Artinya: “Musuhmu yang terbesar, nafsumu yang berada diantara dua lambungmu.”
Pengertian
kedua, yaitu: yang halus (lathifah) yang telah kami sebutkan diatas,
dimana pada hakekatnya, itulah manusia. Yaitu : diri manusia dan zatnya.
Tetapi disifatkan dengan bermacam-macam sifat, sesuai dengan
keadaannya.
Apabila
dia itu tenang, dibawah perintah dan jauh dari kegoncangan disebabkan
karena tantangan dari nafsu syahwat, maka dinamakan nafsu muthmainnah
(diri atau jiwa yang tenang). Allah Ta’ala berfirman tentang contohnya:
“Yaa ayyatuhannafsul muthmainnatu, irji’ii ilaa rabbiki raadliyyatan mardliyyah.”
Artinya
: “Wahai jiwa yang tenang! Kembalilah pada Tuhanmu, dengan merasa
senang (kepada Tuhan), dan (Tuhan) merasa senang kepadanya.”
Nafsu
(jiwa) menurut pengertian yang pertama, tidaklah tergambar kembalinya
kepada Allah Ta’ala, malahan menjauhi dari Allah, dan dia itu termasuk
golongan syetan.
Apabila
tidak sempurna ketenangannya, akan tetapi jadi pendorong pada nafsu
syahwat, maka dinamakan nafsu lawwamah (jiwa yang mencela). Karena jiwa
itu mencela tuannya karena teledor dalam menyembah Tuhannya. Tuhan
berfirman:
“Wa laa uqsimu bin nafsil lawwamah.”
Artinya: “Dan aku bersumpah dengan jiwa yang amat mencela (pada kejahatan).”
Kalau
nafsu (jiwa) itu meninggalkan tantangan, tunduk dan patuh menurut
kehendak nafsu syahwat dan panggilan syetan, maka dinamakan : nafsu yang
menurut kepada sesuatu yang jahat (an nafsul ammarah bissuu’).

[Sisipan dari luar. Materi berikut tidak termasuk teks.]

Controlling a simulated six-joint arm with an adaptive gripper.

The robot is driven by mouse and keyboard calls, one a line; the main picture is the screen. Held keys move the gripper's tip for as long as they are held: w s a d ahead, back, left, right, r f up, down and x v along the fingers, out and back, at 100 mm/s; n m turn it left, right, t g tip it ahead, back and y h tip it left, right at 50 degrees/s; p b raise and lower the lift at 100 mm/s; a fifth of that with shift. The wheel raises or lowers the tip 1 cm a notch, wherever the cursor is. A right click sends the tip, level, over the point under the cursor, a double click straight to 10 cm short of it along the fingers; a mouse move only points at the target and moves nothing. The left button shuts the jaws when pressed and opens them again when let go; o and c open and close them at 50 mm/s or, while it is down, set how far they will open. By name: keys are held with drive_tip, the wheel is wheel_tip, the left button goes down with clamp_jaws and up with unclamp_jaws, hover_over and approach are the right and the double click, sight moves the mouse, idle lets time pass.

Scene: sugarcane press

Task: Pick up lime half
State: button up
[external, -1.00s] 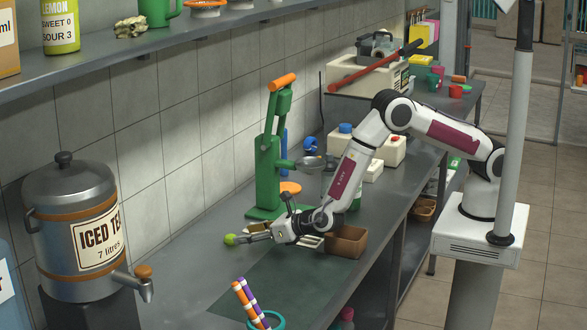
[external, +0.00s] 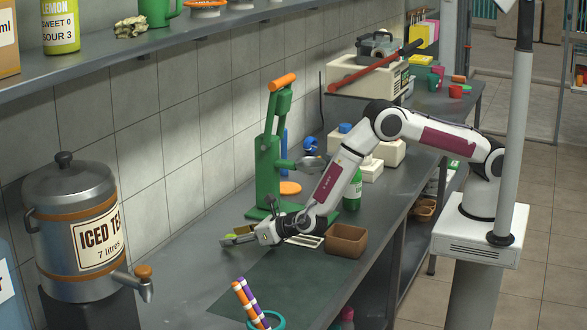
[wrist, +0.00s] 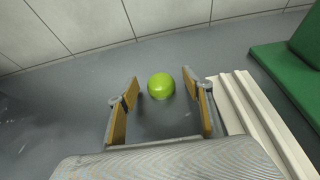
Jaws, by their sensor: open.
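The lime half (wrist: 161,86) is a round, bright green thing on the grey counter. In the wrist view it lies between the tips of my open gripper (wrist: 167,96), with a clear gap to each finger. My gripper also shows low over the counter in the external view (external: 237,236). There its fingers largely hide the lime half. Whether the fingers touch the counter I cannot tell.
A pale ribbed tray (wrist: 258,120) lies close to the right finger. The green press (external: 268,170) stands behind my gripper, its base (wrist: 290,75) at the right. A brown box (external: 346,241) is to the right.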

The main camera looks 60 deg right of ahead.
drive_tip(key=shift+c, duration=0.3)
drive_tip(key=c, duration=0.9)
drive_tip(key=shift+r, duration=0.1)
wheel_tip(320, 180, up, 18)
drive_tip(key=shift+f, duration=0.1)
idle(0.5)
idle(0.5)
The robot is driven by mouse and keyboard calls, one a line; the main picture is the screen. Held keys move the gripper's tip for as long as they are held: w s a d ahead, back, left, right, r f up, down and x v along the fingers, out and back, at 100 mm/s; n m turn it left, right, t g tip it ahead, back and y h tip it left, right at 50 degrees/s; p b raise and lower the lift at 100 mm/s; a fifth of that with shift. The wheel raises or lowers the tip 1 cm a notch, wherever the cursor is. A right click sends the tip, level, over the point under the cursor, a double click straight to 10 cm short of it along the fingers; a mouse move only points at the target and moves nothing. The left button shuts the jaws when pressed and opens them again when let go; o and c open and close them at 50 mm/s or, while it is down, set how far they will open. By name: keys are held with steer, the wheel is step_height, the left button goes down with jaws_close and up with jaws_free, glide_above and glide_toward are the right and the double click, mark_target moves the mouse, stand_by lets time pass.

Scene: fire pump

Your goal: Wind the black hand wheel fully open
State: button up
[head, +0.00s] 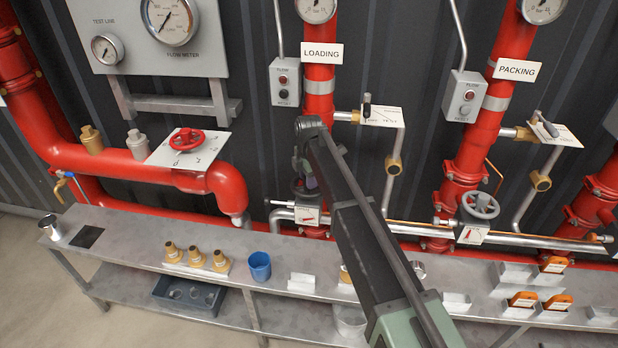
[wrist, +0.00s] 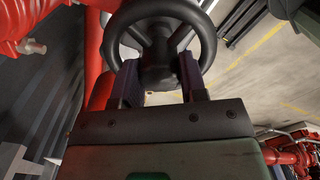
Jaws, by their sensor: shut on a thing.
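The black hand wheel (wrist: 160,10) fills the top middle of the wrist view, with its dark rim, spokes and hub in sight. In the head view, my gripper (head: 309,178) is at the valve on the pipe under the LOADING sign, and my arm hides much of the wheel there. A white plate (head: 307,215) with a red pointer sits just below the wheel. I cannot tell how far open the wheel stands.
A grey hand wheel (head: 480,205) is on the PACKING pipe to the right, and a red hand wheel (head: 187,139) is at left. A metal bench (head: 130,233) below carries brass fittings (head: 197,257), a blue cup (head: 260,267) and orange tags. Pipes stand close around my gripper.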

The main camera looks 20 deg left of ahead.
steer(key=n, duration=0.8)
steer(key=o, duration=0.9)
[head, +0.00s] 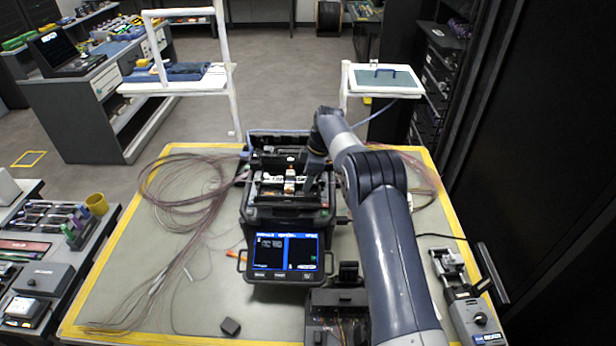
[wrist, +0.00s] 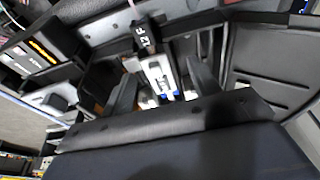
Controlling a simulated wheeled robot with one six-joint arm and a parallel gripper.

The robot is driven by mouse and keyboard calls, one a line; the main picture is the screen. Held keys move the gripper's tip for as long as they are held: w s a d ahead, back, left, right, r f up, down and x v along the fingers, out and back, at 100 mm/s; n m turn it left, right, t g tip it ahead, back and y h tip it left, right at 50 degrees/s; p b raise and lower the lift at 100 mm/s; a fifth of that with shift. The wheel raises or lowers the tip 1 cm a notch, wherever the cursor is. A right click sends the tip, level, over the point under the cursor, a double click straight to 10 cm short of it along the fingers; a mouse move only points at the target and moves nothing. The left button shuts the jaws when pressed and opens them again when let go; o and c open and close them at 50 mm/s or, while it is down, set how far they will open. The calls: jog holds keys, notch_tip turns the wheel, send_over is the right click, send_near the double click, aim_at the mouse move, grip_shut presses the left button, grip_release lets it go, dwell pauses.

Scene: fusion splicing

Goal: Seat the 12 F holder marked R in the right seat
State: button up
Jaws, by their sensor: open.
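The fusion splicer (head: 285,215) stands on the table with its lid up and its screen lit. In the wrist view a holder (wrist: 158,72) with a silver body and a black end marked 12 F lies between my fingers, inside the splicer's working area. I cannot read an R on it. My gripper (wrist: 163,88) is open, one finger on each side of the holder; contact cannot be told. In the head view my gripper (head: 311,186) reaches down into the right side of the splicer, and my arm hides part of that side. The right seat itself is not clearly visible.
Loose fibre bundles (head: 185,195) lie on the table left of the splicer. A device with a knob (head: 470,310) stands at the right. A black unit (head: 338,315) stands in front of the splicer.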

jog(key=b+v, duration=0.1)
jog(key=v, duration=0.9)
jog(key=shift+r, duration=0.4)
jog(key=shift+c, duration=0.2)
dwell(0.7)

Dalam kaitannya dengan nafsu ammarah ini, Allah berfirman, menceritakan tentang Yusuf as. atau isteri seorang pembesar Mesir yang membujuk Yusuf as. :
“Wa maa ubarriu nafsii, inan nafsa la ammaaratun bis suu-i.”
Artinya:
“Dan aku tidaklah membebaskan diriku (dari kesalahan) karena
sesungguhnya nafsu itu cenderung kepada menyuruh yang buruk.”
Kadangkala
boleh dikatakan bahwa yang dimaksud dengan suka menyuruh kepada yang
buruk itu, ialah : nafsu dengan pengertian pertama. Jadi, nafsu dengan
pengertian pertama itu, sangat tercela.
Sedangkan nafsu
dengan pengertian yang kedua amatlah terpuji, karena dia adalah nafsu
(diri) manusia. Artinya : zat dan hakekatnya, yang mengetahui Allah
Ta’ala dan pengetahuan-pengetahuan lainnya.
Tidak ada komentar:
Posting Komentar
silahkan komentar...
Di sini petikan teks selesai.